Thames to be dammed for millennial fun

THE HIGH tide of Labour's millennial ambitions is about to be realised. The Thames is to be dammed on millennium night to create a giant lagoon for a floating carnival in the heart of London.

As the river stops flowing on December 31, a flotilla of vessels from across the ages will take to the pond-like surface. Crowds will line the banks to watch firework displays on floating barges.

Under plans to be announced next month, the Thames barrier, whose normal function is to protect London against floods from the North Sea tide, will for the first time be closed to prevent tidal water running out of the river.

A spokesman for the New Millennium Experience Company (NMEC) said: "We are proposing that the last high tide of 1999 is held back until just after midnight."
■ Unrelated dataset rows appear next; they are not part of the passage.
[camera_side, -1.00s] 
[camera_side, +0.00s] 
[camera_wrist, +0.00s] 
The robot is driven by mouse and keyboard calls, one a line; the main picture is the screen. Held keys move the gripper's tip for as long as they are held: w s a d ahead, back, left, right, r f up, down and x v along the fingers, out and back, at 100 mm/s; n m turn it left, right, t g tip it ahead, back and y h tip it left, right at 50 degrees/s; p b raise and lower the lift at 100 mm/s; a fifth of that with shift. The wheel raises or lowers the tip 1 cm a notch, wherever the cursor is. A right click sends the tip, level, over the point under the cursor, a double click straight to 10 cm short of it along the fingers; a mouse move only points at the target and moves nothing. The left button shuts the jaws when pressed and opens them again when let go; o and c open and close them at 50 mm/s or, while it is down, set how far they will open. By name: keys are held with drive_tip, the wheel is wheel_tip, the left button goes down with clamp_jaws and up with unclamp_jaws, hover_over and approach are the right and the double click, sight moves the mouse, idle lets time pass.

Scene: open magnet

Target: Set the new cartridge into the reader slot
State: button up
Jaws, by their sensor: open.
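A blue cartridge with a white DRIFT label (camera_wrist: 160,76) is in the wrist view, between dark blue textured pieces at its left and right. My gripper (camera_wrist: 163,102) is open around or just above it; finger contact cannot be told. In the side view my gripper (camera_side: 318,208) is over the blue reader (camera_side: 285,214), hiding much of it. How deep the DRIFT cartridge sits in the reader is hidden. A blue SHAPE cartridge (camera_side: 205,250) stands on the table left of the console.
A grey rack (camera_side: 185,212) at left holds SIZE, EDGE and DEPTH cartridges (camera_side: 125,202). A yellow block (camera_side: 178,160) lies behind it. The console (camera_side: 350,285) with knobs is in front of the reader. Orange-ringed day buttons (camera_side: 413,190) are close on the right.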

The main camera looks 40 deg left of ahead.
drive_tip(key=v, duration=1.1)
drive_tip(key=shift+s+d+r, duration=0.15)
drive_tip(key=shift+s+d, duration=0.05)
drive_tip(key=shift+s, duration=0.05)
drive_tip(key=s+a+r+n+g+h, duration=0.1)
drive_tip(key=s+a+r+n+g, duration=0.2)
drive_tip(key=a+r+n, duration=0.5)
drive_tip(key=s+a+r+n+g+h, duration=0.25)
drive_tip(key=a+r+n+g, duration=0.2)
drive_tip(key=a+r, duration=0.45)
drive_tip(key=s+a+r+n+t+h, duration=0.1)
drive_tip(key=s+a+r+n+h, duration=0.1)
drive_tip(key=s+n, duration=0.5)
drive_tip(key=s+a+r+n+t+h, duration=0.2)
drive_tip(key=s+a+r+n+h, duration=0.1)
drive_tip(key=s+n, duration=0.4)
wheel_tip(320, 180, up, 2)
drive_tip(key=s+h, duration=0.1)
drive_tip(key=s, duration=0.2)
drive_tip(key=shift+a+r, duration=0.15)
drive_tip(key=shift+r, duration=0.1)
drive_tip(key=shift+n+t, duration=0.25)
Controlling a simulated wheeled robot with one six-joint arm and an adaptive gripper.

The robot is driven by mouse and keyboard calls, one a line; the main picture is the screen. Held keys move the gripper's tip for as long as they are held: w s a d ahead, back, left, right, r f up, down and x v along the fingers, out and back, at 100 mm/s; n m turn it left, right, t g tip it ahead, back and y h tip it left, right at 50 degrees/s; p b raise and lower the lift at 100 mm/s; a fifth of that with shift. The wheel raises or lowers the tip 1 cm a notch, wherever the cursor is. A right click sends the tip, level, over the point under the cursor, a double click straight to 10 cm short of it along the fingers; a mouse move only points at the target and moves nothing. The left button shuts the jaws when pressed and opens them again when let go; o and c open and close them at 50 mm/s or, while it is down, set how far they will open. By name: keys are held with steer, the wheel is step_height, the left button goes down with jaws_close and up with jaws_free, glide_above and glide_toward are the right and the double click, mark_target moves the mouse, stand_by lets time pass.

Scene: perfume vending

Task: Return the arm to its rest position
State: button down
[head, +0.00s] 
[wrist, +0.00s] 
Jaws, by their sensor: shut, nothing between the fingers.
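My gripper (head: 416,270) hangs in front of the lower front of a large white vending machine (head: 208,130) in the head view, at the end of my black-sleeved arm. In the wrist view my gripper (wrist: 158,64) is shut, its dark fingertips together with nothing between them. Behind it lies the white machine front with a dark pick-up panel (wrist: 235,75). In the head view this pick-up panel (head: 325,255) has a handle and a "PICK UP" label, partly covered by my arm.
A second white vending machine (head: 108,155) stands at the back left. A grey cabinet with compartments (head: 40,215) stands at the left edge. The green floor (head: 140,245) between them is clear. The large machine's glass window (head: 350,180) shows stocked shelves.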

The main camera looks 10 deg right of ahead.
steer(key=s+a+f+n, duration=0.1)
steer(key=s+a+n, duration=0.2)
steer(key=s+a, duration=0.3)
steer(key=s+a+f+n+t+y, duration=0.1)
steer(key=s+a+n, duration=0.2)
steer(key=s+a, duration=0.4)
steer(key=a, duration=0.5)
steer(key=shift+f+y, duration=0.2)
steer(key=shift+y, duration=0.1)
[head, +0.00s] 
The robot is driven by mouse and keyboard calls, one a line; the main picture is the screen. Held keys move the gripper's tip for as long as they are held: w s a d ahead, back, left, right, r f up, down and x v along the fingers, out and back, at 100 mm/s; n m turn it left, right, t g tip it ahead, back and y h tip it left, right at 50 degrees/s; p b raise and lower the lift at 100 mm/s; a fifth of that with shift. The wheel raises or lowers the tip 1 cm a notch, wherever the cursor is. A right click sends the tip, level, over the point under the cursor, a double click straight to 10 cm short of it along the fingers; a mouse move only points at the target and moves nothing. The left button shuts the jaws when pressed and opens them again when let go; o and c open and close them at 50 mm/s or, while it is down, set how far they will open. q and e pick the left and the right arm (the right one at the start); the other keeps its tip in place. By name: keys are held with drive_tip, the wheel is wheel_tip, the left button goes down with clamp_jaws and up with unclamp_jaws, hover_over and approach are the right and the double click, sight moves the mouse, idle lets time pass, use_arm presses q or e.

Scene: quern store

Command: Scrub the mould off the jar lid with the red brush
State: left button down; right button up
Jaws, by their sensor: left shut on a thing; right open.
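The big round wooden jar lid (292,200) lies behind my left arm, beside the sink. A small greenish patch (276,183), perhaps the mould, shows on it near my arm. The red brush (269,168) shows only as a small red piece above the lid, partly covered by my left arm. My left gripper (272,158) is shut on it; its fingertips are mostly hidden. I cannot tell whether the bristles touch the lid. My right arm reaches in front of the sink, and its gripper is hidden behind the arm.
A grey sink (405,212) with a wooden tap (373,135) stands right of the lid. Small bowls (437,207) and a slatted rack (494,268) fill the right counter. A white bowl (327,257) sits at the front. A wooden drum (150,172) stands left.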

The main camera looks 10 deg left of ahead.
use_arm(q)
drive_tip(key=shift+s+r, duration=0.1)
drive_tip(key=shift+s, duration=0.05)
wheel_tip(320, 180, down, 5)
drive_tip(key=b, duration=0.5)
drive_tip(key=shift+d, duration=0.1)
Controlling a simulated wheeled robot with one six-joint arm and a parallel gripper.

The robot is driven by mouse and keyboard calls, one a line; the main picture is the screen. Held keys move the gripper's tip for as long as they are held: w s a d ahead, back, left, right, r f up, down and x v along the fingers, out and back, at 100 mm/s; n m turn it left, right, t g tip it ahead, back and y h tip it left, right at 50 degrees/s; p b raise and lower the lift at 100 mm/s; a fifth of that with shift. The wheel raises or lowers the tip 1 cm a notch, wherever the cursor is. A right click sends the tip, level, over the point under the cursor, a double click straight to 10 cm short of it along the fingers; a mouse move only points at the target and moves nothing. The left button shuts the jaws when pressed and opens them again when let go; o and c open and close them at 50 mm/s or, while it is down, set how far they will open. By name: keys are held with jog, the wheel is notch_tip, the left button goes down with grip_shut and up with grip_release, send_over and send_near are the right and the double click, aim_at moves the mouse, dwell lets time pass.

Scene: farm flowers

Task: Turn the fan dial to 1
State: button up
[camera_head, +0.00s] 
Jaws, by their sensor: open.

The Department of Environment, Transport and the Regions will consider pushing through a variation to the 1972 Thames Barrier Act, which only permits the gates to be closed for flood prevention. A spokesman said it would consider the plan "soon".

Jenny Page, chief executive of NMEC, has held preliminary discussions with Nick Raynsford, the minister for London. One source said: "This at last will give the dome the missing 'wow' factor to capture the imagination of the rest of the world."

Only 10,000 people will be admitted into the dome for the opening ceremony and the river will provide the focus for millions of others. Grandstands will be built at Battersea Park, County Hall and Jubilee Gardens along the river banks.

Canute, the Danish King of England in the 11th century, once demonstrated the folly of tampering with the tide. But the Queen may choose to sail from Westminster to Greenwich to open the dome.

Steve East, an executive at the Thames barrier, confirmed that the structure, which spans the river at Woolwich Reach, can cope with the task of holding back the tide in the reverse direction for which it was designed.

Described as the "eighth wonder of the world" when it was completed in 1982 at a cost of more than 500m, the barrier was built to avert a repetition of the 1953 Thames estuary flood which left 160,000 acres of farmland contaminated by salt water.

The millennium computer bug is not expected to affect the barrier because its 10 gates, each weighing 3,700 tons, are operated by hydraulic pumps.

The creation of a temporary lagoon could damage wildlife. Alan Butterworth, an official at the Environment Agency who has assessed the likely impact of damming the Thames, said: "Water quality could suffer, with a shortage of oxygen and the build-up of sewage."